Material provided:
+ + + +
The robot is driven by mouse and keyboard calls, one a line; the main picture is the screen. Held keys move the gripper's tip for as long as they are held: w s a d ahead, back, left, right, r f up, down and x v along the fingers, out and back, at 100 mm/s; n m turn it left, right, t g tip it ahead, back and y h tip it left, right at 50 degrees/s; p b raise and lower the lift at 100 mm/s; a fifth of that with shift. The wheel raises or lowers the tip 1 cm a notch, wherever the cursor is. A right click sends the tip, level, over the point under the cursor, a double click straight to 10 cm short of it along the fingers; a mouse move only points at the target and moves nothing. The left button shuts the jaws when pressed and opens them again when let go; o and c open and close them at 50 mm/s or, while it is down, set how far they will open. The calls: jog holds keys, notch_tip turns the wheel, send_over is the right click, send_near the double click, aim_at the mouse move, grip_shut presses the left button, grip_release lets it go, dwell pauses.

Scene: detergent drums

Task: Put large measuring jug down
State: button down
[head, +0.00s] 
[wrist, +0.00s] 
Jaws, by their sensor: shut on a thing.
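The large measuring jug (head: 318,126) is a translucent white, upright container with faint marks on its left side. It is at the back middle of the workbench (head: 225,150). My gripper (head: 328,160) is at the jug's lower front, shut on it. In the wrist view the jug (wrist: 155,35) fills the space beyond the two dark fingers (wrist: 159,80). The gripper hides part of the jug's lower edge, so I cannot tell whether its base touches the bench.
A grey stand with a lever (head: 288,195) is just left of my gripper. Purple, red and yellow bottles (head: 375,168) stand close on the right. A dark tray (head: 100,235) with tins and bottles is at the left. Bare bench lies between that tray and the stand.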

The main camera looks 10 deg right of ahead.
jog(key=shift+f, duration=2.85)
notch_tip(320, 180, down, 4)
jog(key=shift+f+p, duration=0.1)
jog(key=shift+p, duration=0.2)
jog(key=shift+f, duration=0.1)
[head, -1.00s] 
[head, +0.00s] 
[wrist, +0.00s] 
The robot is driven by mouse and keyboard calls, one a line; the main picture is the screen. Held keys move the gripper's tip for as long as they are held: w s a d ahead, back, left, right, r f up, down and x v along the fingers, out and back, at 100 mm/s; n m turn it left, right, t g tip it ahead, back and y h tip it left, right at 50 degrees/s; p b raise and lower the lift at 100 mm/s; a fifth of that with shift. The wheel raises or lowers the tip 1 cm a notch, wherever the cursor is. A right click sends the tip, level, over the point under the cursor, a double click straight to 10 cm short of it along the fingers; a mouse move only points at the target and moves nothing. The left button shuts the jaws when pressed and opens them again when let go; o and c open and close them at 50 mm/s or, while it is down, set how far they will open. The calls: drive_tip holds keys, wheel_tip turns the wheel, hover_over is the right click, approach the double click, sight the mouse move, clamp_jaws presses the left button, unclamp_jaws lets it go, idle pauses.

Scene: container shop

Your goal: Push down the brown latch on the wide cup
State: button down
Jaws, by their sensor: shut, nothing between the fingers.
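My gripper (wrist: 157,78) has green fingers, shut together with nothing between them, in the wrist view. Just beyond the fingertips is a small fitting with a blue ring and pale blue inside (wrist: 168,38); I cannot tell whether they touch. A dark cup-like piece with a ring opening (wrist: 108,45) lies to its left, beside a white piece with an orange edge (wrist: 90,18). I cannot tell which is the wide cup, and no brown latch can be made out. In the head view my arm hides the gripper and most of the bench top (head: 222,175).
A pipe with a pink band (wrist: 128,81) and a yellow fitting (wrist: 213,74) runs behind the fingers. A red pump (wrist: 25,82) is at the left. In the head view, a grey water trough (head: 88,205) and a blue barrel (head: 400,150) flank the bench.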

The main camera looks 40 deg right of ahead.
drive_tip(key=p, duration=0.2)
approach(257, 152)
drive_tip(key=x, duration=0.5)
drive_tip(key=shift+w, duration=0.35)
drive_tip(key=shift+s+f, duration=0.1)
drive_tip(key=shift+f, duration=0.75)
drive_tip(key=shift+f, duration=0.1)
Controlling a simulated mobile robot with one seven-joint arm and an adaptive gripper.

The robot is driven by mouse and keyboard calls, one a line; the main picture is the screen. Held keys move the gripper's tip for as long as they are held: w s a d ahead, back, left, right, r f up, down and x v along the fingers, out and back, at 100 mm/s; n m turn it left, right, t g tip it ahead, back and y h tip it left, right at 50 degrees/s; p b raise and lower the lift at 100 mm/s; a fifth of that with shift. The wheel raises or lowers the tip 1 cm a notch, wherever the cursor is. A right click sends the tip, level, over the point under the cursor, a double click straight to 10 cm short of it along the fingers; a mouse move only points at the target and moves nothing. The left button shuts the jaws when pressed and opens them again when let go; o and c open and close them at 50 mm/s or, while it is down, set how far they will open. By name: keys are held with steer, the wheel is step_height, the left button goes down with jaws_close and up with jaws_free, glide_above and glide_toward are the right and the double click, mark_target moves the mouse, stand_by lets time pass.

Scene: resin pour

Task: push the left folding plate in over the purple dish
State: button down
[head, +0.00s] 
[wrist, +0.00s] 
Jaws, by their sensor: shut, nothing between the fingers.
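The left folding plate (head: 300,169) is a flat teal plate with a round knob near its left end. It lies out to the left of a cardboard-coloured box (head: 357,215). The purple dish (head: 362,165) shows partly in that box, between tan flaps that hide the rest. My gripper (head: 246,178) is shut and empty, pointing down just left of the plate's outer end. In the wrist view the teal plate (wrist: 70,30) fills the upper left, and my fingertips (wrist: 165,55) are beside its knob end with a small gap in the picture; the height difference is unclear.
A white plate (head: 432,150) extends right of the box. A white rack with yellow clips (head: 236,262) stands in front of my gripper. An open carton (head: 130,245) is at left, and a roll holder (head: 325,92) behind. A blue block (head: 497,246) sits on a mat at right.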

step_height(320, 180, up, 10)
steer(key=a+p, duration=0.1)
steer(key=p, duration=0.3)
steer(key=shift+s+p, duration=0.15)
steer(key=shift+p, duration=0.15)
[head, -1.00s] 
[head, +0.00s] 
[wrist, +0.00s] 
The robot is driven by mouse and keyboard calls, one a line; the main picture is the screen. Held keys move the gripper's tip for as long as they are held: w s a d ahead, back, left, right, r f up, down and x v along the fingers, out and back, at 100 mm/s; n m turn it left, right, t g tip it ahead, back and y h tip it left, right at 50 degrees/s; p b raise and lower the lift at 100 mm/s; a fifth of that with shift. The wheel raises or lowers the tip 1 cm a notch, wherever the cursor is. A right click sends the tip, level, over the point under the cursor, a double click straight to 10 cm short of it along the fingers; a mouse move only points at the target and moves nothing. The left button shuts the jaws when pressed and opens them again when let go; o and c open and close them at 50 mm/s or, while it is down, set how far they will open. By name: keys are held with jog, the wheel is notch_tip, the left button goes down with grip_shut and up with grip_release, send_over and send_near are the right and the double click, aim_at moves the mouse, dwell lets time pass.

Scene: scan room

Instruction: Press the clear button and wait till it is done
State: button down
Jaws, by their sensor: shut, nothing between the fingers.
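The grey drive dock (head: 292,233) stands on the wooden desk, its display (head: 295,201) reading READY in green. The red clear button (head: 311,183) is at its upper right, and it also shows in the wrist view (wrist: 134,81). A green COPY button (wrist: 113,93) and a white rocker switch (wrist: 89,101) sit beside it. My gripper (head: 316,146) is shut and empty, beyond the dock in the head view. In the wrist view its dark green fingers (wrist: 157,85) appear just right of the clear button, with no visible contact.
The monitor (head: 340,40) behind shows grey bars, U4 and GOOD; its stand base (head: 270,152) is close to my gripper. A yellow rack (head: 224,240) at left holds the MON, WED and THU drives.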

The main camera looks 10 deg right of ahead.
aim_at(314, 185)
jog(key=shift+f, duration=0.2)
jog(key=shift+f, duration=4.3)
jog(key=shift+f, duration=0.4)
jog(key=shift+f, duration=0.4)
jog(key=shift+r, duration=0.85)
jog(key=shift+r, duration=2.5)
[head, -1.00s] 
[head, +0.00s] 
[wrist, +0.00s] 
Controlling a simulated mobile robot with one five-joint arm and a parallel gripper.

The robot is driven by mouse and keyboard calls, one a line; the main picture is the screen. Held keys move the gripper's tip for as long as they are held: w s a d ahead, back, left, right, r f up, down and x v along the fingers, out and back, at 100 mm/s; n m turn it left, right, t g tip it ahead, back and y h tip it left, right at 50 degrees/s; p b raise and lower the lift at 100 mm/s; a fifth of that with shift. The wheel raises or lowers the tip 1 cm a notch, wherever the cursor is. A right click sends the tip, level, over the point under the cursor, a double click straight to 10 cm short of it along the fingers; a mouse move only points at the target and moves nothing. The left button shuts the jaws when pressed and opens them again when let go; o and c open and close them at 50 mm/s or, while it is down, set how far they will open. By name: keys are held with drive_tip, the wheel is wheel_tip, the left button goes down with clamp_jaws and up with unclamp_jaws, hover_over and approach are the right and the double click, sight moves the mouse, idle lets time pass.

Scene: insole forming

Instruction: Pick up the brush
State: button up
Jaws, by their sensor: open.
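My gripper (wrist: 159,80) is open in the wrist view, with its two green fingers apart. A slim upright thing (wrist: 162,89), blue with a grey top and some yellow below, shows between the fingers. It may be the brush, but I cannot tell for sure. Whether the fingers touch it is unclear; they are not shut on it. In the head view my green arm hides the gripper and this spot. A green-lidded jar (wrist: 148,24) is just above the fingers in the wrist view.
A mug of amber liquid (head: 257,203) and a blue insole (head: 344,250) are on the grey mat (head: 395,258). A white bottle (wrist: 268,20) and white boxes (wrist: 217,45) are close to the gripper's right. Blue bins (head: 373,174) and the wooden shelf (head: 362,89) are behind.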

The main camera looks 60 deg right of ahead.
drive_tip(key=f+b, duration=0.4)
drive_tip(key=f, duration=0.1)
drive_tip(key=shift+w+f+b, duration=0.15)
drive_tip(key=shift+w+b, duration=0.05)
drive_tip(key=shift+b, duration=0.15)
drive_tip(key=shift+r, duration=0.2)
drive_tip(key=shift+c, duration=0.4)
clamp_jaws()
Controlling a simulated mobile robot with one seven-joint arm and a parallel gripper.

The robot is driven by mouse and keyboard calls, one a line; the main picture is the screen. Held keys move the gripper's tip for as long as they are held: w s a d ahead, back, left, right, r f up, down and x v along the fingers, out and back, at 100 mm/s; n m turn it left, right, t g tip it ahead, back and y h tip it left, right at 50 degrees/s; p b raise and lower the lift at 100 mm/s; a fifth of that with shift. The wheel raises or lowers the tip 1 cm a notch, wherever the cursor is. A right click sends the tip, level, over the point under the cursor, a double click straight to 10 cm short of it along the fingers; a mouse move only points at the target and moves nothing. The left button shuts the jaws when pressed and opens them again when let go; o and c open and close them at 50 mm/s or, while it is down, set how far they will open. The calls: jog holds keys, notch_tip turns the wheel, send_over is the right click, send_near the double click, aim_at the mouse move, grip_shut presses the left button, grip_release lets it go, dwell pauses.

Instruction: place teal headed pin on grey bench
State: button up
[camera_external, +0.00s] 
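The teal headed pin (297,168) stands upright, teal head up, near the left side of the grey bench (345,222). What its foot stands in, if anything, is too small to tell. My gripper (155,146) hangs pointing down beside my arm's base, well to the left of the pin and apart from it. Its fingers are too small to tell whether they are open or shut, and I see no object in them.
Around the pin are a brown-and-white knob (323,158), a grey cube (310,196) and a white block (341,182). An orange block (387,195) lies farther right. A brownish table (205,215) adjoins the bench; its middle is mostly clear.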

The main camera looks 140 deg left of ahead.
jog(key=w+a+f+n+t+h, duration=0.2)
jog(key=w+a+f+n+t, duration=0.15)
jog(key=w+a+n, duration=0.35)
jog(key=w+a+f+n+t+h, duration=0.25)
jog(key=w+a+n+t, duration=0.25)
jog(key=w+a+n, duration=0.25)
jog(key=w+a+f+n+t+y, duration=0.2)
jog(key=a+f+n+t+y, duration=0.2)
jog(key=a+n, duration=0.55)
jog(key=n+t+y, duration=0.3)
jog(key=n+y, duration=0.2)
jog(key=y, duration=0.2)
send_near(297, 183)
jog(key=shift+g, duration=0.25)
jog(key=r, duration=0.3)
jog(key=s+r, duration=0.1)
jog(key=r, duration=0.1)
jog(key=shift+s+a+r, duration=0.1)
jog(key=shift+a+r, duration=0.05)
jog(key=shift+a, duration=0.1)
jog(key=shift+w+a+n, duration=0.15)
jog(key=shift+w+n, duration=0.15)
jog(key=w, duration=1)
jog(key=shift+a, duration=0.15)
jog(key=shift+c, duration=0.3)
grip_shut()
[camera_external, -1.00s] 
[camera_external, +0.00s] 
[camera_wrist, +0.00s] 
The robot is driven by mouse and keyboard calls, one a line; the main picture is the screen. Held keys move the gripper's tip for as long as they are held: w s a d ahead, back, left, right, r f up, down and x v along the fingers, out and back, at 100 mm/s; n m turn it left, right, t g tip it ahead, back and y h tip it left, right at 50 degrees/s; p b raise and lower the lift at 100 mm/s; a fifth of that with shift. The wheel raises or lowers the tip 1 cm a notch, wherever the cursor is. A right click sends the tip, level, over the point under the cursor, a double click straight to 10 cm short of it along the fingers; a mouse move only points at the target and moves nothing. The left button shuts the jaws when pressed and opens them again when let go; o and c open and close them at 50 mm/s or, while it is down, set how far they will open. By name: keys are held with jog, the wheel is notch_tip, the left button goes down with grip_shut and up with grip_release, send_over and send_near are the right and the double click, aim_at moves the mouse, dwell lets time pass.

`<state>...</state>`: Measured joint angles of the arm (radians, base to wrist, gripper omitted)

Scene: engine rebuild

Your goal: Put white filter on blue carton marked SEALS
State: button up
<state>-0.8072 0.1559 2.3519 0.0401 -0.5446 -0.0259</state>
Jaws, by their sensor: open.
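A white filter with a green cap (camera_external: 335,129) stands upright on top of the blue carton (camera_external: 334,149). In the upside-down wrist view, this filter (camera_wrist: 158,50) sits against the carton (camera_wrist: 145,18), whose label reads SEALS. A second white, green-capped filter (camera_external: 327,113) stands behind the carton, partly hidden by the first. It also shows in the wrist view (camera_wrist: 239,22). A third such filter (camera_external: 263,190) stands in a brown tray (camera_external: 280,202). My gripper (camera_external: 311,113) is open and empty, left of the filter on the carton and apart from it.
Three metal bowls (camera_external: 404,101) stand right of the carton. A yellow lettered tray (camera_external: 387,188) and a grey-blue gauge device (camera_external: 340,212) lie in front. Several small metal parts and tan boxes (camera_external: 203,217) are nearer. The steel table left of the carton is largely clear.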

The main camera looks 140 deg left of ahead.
+ + + +
Problem: Gather each line from the entries above that includes the word "joint".

Result below:
Controlling a simulated mobile robot with one seven-joint arm and an adaptive gripper.
Controlling a simulated mobile robot with one five-joint arm and a parallel gripper.
Controlling a simulated mobile robot with one seven-joint arm and a parallel gripper.
`<state>...</state>`: Measured joint angles of the arm (radians, base to wrist, gripper omitted)

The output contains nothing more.